(Records contained in a dataset):
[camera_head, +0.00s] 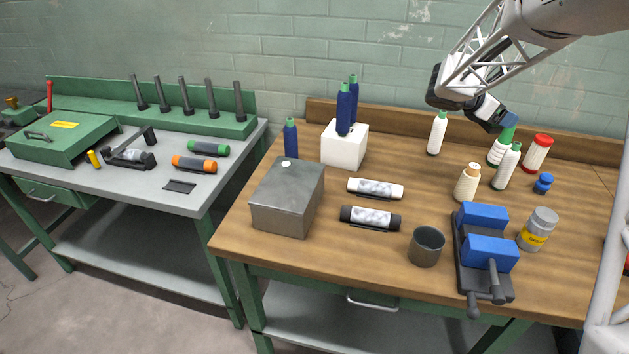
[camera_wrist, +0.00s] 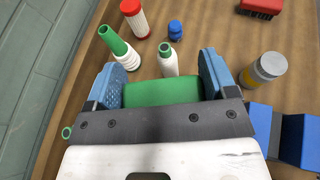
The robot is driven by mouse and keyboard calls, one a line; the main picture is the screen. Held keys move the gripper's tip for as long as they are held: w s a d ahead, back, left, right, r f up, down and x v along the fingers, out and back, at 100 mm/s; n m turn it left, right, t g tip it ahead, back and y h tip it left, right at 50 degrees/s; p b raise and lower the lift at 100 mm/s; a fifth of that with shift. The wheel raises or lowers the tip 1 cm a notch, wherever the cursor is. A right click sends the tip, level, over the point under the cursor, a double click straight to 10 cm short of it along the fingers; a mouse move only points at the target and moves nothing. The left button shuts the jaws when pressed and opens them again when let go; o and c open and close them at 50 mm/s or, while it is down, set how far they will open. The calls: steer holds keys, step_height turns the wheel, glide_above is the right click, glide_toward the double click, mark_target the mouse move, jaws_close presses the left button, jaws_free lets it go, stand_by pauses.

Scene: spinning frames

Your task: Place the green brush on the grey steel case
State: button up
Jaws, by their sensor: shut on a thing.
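My gripper (camera_head: 497,115) is over the back right of the wooden bench, above the bottles and spools. In the wrist view its two blue fingers (camera_wrist: 162,82) are shut on the green brush (camera_wrist: 163,93), a green block spanning the gap between them. The brush's underside is hidden there, and I cannot make the brush out clearly in the head view. The grey steel case (camera_head: 284,208) is a box at the left front of the wooden bench, far to the left of my gripper. A small pale round spot shows on its top. The case is not in the wrist view.
A white block (camera_head: 344,148) with blue bottles, two rolls (camera_head: 375,188), a dark cup (camera_head: 426,247) and a blue vise (camera_head: 484,240) stand on the bench. A green-topped cone (camera_wrist: 118,45) and a red brush (camera_wrist: 262,7) are near my gripper. A grey-topped table (camera_head: 150,185) stands left.

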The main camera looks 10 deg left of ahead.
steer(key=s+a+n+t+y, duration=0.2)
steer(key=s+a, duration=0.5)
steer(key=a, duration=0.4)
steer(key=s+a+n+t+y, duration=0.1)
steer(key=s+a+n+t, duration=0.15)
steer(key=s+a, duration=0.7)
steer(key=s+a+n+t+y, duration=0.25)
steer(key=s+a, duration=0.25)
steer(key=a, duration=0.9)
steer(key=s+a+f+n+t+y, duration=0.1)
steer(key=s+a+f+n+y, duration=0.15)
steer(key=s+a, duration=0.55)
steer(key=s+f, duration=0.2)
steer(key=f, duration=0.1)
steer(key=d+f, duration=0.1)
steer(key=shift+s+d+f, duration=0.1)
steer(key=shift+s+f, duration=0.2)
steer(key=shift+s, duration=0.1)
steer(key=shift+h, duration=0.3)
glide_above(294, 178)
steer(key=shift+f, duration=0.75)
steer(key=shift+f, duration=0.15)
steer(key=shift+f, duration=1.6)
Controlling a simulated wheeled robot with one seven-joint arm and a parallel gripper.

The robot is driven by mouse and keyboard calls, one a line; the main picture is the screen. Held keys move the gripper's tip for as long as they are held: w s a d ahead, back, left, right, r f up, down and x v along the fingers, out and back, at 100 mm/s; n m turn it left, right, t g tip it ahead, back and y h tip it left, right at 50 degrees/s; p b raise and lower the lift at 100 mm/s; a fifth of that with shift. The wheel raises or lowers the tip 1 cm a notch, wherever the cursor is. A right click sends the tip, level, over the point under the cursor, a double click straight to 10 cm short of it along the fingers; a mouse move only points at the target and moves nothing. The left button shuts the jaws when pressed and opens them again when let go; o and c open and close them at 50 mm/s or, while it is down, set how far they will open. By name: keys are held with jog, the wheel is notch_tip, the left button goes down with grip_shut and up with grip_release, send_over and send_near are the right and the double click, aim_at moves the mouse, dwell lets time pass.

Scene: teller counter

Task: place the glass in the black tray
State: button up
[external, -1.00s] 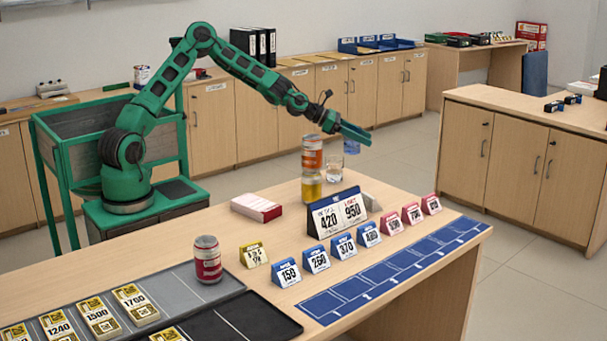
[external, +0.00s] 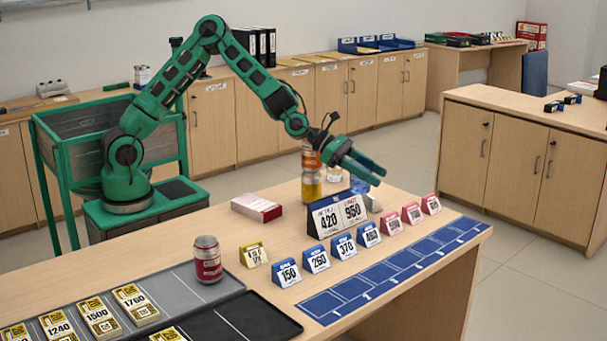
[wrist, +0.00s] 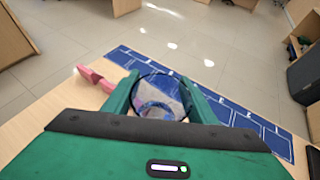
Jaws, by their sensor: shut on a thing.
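My gripper (external: 374,175) is shut on a clear glass (wrist: 160,92), above the right part of the counter behind the price signs. In the wrist view the glass's round rim shows between the two fingers (wrist: 162,98). In the external view the fingers and a sign mostly hide the held glass. The black tray (external: 235,322) lies at the front left of the counter, far from my gripper; no glass shows on its visible part.
A large 420/950 sign (external: 338,212) and several small price signs (external: 316,259) stand along the counter. A red can (external: 208,260) stands on the grey tray (external: 182,283). A red-and-white box (external: 256,207) lies behind.

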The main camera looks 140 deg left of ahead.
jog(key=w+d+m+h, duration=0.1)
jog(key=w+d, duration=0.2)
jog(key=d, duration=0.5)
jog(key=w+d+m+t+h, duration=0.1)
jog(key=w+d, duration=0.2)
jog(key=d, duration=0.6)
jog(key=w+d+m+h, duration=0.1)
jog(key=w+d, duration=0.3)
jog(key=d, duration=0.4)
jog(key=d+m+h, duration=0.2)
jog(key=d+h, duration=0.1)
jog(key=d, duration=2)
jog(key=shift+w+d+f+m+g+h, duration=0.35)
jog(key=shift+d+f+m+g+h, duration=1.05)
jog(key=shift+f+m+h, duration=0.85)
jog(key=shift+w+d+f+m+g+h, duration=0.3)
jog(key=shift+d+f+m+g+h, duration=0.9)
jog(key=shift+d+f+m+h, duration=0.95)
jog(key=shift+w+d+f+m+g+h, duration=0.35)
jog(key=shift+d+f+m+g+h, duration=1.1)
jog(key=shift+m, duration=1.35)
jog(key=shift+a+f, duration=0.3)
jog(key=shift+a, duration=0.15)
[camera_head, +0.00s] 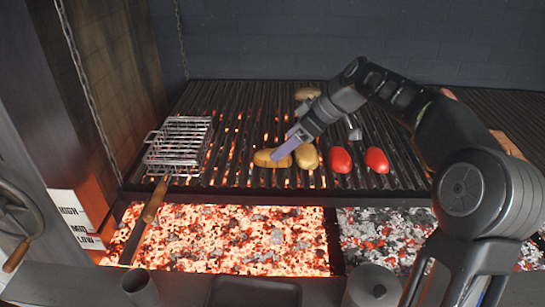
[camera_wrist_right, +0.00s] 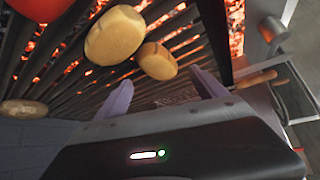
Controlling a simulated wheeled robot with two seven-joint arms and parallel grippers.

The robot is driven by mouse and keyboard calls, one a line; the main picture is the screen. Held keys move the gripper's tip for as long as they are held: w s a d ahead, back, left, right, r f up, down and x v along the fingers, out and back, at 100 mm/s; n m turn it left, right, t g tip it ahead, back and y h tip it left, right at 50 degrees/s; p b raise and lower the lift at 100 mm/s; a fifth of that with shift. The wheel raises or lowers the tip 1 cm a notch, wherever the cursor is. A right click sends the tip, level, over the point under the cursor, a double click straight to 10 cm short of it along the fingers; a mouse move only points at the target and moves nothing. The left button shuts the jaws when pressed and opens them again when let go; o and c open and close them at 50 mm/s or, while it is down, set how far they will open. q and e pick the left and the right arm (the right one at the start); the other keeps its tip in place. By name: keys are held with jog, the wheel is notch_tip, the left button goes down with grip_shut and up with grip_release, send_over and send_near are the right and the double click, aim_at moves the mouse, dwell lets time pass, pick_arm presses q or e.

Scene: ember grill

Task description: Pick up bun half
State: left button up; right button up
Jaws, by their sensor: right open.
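Two tan bun halves lie on the grill bars in the head view: the left one (camera_head: 268,159) and another just right of it (camera_head: 307,158). The right wrist view shows the left bun half (camera_wrist_right: 157,61) and the larger-looking neighbour (camera_wrist_right: 115,35). My right gripper (camera_head: 285,149) is over the left bun half, partly covering it. In the wrist view its lilac fingers (camera_wrist_right: 162,90) are spread and empty, with the left bun half just beyond the tips. I cannot tell whether they touch it. My left gripper is not in view.
Two red tomato-like pieces (camera_head: 340,160) (camera_head: 377,160) lie to the right. A tan piece (camera_head: 307,93) lies farther back. A wire basket (camera_head: 180,140) with a wooden handle (camera_head: 155,200) sits at left. Glowing coals (camera_head: 235,240) burn in front of and below the grate.

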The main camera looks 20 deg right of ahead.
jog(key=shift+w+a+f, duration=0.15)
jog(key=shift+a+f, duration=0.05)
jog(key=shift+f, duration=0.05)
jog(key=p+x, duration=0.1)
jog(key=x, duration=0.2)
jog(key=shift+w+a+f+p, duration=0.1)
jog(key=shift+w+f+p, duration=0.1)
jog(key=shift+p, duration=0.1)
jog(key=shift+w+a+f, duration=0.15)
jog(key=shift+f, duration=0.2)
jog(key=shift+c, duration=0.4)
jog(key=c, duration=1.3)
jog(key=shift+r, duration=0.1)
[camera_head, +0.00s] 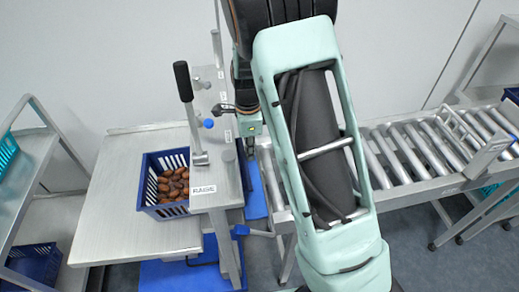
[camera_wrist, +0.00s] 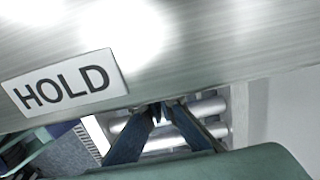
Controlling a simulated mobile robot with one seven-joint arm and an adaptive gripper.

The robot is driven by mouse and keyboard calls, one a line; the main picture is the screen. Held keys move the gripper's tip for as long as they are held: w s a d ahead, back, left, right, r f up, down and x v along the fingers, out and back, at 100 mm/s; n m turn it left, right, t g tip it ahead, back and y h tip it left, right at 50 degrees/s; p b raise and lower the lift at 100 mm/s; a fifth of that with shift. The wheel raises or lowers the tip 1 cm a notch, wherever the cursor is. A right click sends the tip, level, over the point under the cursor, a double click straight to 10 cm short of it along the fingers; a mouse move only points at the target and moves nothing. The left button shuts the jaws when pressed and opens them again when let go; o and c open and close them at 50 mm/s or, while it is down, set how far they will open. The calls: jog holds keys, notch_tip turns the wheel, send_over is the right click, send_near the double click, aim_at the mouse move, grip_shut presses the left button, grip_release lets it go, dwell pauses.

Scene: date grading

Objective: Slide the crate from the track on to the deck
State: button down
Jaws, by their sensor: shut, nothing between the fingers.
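A blue slatted crate (camera_head: 150,190) filled with brown dates sits on the flat metal deck (camera_head: 110,205), at its right side. The crate's right part is hidden behind the metal panel marked RAISE. The roller track (camera_head: 400,150) runs to the right of that panel; its near left part is hidden by my arm. My gripper (camera_head: 250,150) is on the track side of the panel, apart from the crate. In the wrist view its dark blue fingers (camera_wrist: 161,110) meet at the tips, shut and empty, close to a metal plate marked HOLD (camera_wrist: 66,88), with rollers beyond.
A lever with a black handle (camera_head: 183,82) stands up from the metal frame (camera_head: 219,165), near a blue knob (camera_head: 208,123). A blue part (camera_head: 255,193) lies between frame and track. A rack (camera_head: 25,165) stands at the far left. The deck's left part is bare.

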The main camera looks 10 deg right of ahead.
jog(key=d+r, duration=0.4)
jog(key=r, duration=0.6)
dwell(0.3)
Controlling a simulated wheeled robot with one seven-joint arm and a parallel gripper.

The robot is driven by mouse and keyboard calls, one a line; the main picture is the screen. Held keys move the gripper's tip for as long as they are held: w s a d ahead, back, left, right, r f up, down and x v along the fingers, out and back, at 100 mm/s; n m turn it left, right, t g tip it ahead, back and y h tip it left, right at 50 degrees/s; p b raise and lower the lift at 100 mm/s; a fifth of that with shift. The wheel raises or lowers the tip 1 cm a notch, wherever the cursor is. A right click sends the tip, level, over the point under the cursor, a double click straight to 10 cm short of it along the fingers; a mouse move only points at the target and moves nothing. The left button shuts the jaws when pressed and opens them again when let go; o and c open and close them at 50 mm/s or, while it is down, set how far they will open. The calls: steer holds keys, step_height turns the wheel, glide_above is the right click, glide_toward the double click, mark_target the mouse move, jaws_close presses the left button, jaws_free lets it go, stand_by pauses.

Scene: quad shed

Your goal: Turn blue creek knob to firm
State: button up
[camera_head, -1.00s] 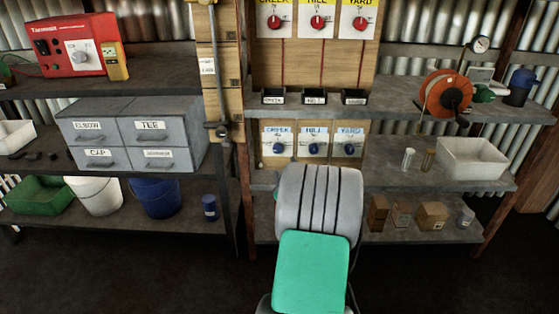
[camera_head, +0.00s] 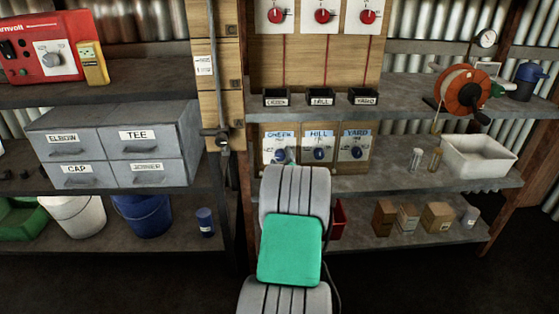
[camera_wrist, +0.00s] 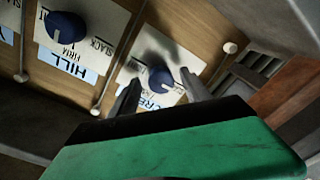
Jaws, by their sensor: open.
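The blue creek knob (camera_wrist: 160,77) sits on its white plate, with part of the CREEK label showing below it in the wrist view, where the plate appears tilted. My gripper (camera_wrist: 160,92) is open, with one dark finger on each side of the knob's lower part. I cannot tell whether the fingers touch it. The knob's pointer direction is unclear. In the head view, the CREEK plate (camera_head: 280,142) is the left one of the lower blue-labelled row, and my arm covers its lower side.
The blue hill knob (camera_wrist: 65,27) is close beside, with SLACK and FIRM printed around it. The blue yard knob (camera_head: 357,153) is further right. Red knobs (camera_head: 322,16) are on the board above. Small labelled bins (camera_head: 320,97) stand on the shelf between.

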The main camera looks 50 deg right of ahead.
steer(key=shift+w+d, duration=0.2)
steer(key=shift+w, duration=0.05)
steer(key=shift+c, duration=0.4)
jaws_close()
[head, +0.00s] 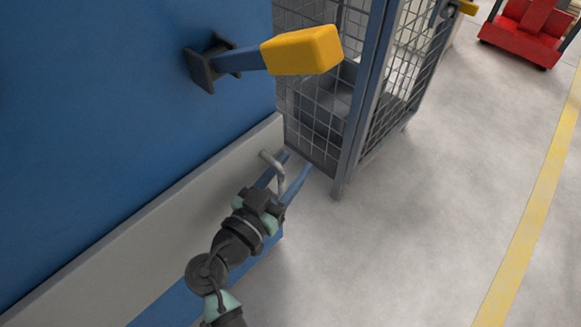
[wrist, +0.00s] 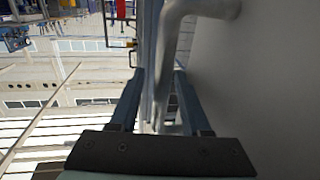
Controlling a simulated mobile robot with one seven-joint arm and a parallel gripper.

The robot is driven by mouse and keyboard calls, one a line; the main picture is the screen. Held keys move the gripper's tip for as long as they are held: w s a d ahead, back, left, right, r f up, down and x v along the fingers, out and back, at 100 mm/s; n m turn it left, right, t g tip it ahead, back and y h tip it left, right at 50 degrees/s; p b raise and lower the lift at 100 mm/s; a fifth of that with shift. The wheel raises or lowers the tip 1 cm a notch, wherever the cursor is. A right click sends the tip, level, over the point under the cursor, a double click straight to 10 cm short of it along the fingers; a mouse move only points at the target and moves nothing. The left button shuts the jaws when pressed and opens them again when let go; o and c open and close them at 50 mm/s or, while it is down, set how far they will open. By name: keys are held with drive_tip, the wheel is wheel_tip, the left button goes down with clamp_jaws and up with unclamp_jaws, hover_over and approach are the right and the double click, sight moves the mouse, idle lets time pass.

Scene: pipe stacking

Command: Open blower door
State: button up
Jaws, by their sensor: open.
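A large blue panel (head: 120,130) with a pale grey lower band (head: 150,232) fills the left of the head view; I take it for the blower door. A bent grey metal handle (head: 278,172) sticks out at the right end of the band. My gripper (head: 298,160) is open at the handle, with one blue finger on each side of it. In the wrist view, the handle (wrist: 170,45) runs down between the open fingers of my gripper (wrist: 160,72). I cannot tell whether either finger touches it.
A yellow-ended lever (head: 303,51) sticks out from the blue panel above my gripper. A wire mesh cage (head: 325,120) with a blue post stands just beyond the handle. A red cart (head: 525,35) is at the far right. The grey floor (head: 420,220) to the right is clear.

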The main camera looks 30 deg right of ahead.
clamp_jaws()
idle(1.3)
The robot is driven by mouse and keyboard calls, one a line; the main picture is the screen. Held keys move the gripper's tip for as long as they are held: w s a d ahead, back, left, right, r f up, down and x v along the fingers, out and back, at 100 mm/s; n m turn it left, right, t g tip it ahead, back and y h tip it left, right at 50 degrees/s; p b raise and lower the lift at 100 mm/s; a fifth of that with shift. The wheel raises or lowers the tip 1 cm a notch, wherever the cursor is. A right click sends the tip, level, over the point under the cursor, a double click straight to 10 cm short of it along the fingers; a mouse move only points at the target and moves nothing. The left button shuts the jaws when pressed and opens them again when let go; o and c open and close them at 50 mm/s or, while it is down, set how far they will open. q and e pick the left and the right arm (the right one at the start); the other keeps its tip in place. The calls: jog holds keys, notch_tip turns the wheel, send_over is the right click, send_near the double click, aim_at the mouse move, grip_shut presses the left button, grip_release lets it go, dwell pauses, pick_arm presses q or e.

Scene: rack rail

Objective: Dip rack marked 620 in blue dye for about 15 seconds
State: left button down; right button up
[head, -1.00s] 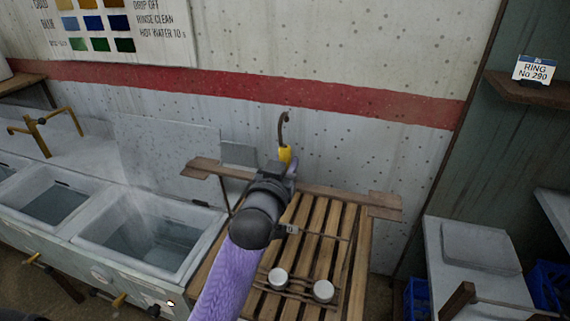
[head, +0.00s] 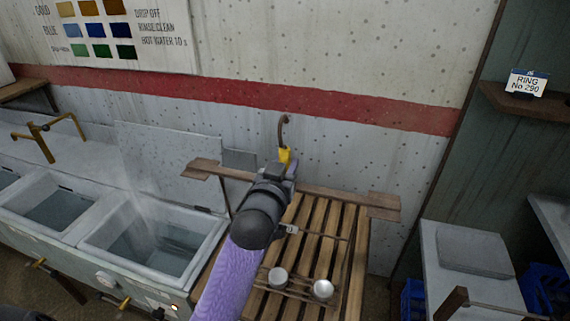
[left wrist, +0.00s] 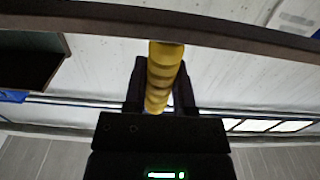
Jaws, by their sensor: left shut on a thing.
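My left gripper (head: 282,170) is shut on the yellow grip (head: 285,155) of a dark hook (head: 283,130) that rises above it. In the left wrist view the ribbed yellow grip (left wrist: 163,75) sits between the fingers. Below, a dark wire rack (head: 300,294) with two round pale pieces (head: 279,276) shows over the slatted wooden stand; my arm hides how it joins the grip. A small tag (head: 291,229) is too small to read. Left of my arm, an open tank (head: 150,245) holds greyish liquid, its colour unclear. My right gripper is not in view.
A brown rail (head: 335,194) runs behind my gripper, above the slatted stand (head: 357,250). More tanks (head: 60,210) with brass taps stand at left. A colour chart (head: 100,30) hangs on the wall. At right are a shelf sign (head: 526,83) and a grey bench (head: 470,270).

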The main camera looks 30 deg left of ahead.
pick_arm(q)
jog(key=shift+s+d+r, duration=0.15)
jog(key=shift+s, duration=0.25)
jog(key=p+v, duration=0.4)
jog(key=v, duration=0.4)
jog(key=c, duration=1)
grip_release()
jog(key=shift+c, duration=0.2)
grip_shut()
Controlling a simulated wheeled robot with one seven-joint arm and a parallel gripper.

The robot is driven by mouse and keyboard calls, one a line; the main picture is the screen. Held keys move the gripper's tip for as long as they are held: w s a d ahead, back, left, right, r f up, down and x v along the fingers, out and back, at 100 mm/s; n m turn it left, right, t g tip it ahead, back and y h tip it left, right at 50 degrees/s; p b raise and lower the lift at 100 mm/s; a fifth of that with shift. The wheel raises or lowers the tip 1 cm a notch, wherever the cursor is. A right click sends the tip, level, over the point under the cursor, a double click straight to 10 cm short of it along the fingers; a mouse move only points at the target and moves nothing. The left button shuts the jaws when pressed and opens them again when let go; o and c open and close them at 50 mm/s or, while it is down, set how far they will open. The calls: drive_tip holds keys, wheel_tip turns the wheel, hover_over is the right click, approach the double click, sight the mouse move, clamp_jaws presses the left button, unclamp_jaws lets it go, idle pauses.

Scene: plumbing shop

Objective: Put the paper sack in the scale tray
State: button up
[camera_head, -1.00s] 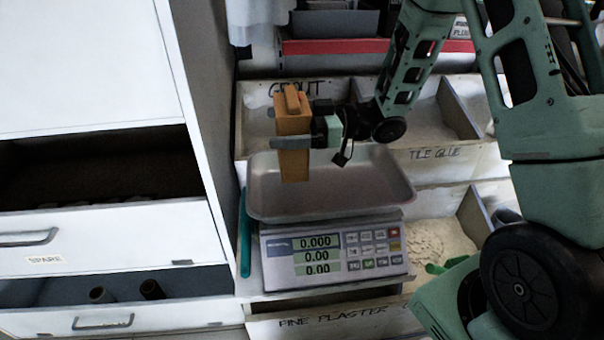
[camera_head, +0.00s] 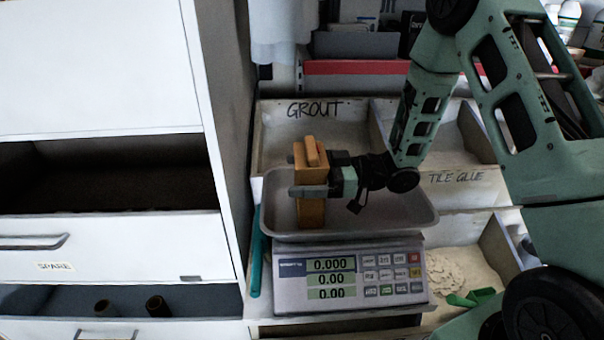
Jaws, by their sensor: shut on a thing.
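The paper sack (camera_head: 311,212) is a tan-brown upright block with a folded top. My gripper (camera_head: 312,191) is shut on it, coming from the right. The sack is over the left part of the scale tray (camera_head: 400,217), a shallow grey metal pan on top of the scale. Its lower end is inside the tray's outline, close to the pan's front; I cannot tell whether it touches the pan. The scale (camera_head: 350,278) reads 0.000 on its top line and 0.00 on the lines below.
Behind the scale are bins, one marked GROUT (camera_head: 285,112) and one marked TILE GLUE (camera_head: 455,179). A white cabinet (camera_head: 110,245) with open drawers stands at the left. A green scoop (camera_head: 472,298) lies in a bin at the right. A teal stick-like thing (camera_head: 256,255) stands left of the scale.

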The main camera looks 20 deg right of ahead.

(REQUEST): Look through the entries and return every line where "Objective" appears.

(EXPECTED ANSWER):
Objective: Slide the crate from the track on to the deck
Objective: Dip rack marked 620 in blue dye for about 15 seconds
Objective: Put the paper sack in the scale tray

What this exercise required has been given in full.